:: COLLECTED DATA
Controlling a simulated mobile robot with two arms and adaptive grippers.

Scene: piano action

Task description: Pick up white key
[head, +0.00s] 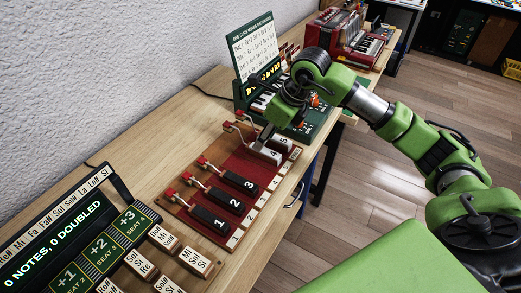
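A red board (232,172) on the bench has numbered seats. Black keys fill seats 1 (213,218), 2 (225,200) and 3 (239,182). A white key (265,153) lies at the far end of the board, around seat 4, beside a darker piece at seat 5 (281,143). My right gripper (268,135) reaches down from above at the white key's far end. Its fingers are small and partly hidden by the wrist, so whether they are apart or touch the key is unclear. My left gripper is out of view.
Red-tipped levers (203,162) stand along the board's wall side. A green device with an upright panel (255,52) stands just beyond. A score display (60,235) and labelled wooden blocks (165,238) lie nearer. A red accordion (350,35) sits farther back.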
::::
__INSTRUCTIONS FOR THE TASK__
Starting with the line that holds "Scene: piano action", retype each line through the last one in the listing above, exactly as written. Do not copy any pictures.

__COMPLETE RESPONSE__
Scene: piano action

Task description: Pick up white key
[head, +0.00s] 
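A red board (232,172) on the bench has numbered seats. Black keys fill seats 1 (213,218), 2 (225,200) and 3 (239,182). A white key (265,153) lies at the far end of the board, around seat 4, beside a darker piece at seat 5 (281,143). My right gripper (268,135) reaches down from above at the white key's far end. Its fingers are small and partly hidden by the wrist, so whether they are apart or touch the key is unclear. My left gripper is out of view.
Red-tipped levers (203,162) stand along the board's wall side. A green device with an upright panel (255,52) stands just beyond. A score display (60,235) and labelled wooden blocks (165,238) lie nearer. A red accordion (350,35) sits farther back.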

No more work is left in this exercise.